The Tribune Democrat, Johnstown, PA


April 3, 2014

More burden on motorists | Second round of fee increases has hit

JOHNSTOWN — It was not an April Fool’s joke. It was a premeditated prank on Pennsylvanians by Gov. Tom Corbett and the Legislature.

We’re talking, of course, about the second round of fee hikes foisted on Keystone State motorists.

On Monday, the cost of procuring a duplicate driver’s license, certificate of title and other records jumped. The increase was the result of the passage of Act 89, the transportation funding bill, that was signed into law late last year by Corbett.

And state motorists will take another hit to their wallets in three more months when more fee increases take effect. Some of those changes will include a transfer of registration rising to $9 from $6; personalized license plate, $76 from $20; ambulance, taxi and hearse registration, $77 from $54; and farm vehicle registration, $110 from $76.50.

However, drivers who flaunt the rules of the road also will be hit in the pocketbook. Fines for failure to obey traffic-control devices will increase to a flat $150 fine, from the current $27.50.

The fee increases come on the heels of the Jan. 1 spike in gasoline prices, the first effect of the bill.

And it doesn’t end there. Some fees will be subject to inflationary adjustments every two years after 2015.

We cannot fault the end result of the bill, which will provide about $2.3 billion a year by 2018 to fix Pennsylvania’s failing bridges and crumbling highway system and provide extra funding for mass transit.

This year, the windfall from the increased fees and higher gas prices is expected to raise about $350 million.

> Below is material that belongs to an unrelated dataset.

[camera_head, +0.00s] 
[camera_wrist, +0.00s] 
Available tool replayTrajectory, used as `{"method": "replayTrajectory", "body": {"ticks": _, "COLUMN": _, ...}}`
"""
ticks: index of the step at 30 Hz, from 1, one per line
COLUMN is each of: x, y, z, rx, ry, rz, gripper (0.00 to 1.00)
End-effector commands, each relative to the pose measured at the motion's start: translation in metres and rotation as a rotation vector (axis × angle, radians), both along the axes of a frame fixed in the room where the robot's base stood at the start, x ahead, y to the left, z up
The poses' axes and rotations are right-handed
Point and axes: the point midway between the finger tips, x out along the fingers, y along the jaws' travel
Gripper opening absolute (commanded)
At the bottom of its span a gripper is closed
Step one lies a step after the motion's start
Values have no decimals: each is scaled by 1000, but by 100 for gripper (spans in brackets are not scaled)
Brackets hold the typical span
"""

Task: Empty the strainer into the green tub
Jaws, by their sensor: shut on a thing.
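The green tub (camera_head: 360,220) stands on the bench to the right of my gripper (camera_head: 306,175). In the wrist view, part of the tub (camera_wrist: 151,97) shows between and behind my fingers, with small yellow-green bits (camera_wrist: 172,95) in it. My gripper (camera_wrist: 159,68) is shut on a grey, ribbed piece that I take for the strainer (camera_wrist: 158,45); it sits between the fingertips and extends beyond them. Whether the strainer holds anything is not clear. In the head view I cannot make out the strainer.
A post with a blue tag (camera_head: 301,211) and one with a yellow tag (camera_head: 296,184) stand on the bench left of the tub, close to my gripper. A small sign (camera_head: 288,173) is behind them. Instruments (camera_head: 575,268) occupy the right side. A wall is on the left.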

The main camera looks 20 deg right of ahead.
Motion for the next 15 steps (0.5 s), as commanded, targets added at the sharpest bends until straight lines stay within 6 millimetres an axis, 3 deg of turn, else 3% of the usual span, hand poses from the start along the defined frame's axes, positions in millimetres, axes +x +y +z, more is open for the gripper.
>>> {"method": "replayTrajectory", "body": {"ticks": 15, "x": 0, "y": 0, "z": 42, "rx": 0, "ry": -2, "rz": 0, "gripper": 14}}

However, we still wonder if our legislators really put much thought into finding alternative funding measures. It seems that the easy way out is to always burden the taxpayers.

Supporters of Act 89, which included most of the major special interest groups in the state, said the measure justifies the many studies showing that the state’s spending on transportation infrastructure was pitifully inadequate. Detractors said the bill was nothing more than a tax hike.

Which raises another question: What is the difference between a fee increase and a tax hike?

According to Merriam-Webster’s Collegiate Dictionary, a fee is a sum paid for a service; a tax is a sum levied to defray expenses. Semantics?

And is Act 89 fodder for Corbett’s opponents in this year’s race for governor? Corbett, in televised re-election advertising, claims to have kept his 2010 campaign promise of less taxes and more jobs.

Motorists are stuck with the transportation bill, regardless of whether they believe it is good or bad.

But the voters will decide in November whether the fee increases and gas-price spike will spell an end to Corbett’s occupancy in the governor’s mansion.